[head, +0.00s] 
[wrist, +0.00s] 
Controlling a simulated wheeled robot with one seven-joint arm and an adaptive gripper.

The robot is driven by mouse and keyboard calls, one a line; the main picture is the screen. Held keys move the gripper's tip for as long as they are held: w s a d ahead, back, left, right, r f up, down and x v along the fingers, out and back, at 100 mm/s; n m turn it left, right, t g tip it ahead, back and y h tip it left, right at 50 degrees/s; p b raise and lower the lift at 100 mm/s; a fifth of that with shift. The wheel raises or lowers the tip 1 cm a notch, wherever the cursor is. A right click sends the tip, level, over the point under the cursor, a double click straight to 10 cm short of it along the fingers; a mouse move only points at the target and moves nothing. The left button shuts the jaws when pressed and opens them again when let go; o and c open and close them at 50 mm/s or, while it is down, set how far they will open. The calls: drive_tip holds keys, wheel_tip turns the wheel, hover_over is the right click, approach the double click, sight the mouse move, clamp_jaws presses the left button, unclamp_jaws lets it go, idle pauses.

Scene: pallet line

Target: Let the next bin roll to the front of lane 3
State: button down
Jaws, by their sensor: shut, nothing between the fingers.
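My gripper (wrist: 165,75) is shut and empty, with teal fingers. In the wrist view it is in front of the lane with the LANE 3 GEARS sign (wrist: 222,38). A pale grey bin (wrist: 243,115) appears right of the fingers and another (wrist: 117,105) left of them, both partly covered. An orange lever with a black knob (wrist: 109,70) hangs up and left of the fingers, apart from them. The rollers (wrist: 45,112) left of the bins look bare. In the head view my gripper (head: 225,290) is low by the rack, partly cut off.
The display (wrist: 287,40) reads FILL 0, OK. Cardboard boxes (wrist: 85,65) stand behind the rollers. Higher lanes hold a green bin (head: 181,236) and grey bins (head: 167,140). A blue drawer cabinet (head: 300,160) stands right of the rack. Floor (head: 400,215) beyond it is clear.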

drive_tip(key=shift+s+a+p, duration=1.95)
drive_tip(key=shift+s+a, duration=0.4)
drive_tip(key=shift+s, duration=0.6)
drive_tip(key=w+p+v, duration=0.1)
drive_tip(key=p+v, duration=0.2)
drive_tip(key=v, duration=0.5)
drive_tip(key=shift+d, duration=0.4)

The exercise
Take the lines above from the one holding "Target: Let the" to the last and output them exactly.

Exercise answer
Target: Let the next bin roll to the front of lane 3
State: button down
Jaws, by their sensor: shut, nothing between the fingers.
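My gripper (wrist: 165,75) is shut and empty, with teal fingers. In the wrist view it is in front of the lane with the LANE 3 GEARS sign (wrist: 222,38). A pale grey bin (wrist: 243,115) appears right of the fingers and another (wrist: 117,105) left of them, both partly covered. An orange lever with a black knob (wrist: 109,70) hangs up and left of the fingers, apart from them. The rollers (wrist: 45,112) left of the bins look bare. In the head view my gripper (head: 225,290) is low by the rack, partly cut off.
The display (wrist: 287,40) reads FILL 0, OK. Cardboard boxes (wrist: 85,65) stand behind the rollers. Higher lanes hold a green bin (head: 181,236) and grey bins (head: 167,140). A blue drawer cabinet (head: 300,160) stands right of the rack. Floor (head: 400,215) beyond it is clear.

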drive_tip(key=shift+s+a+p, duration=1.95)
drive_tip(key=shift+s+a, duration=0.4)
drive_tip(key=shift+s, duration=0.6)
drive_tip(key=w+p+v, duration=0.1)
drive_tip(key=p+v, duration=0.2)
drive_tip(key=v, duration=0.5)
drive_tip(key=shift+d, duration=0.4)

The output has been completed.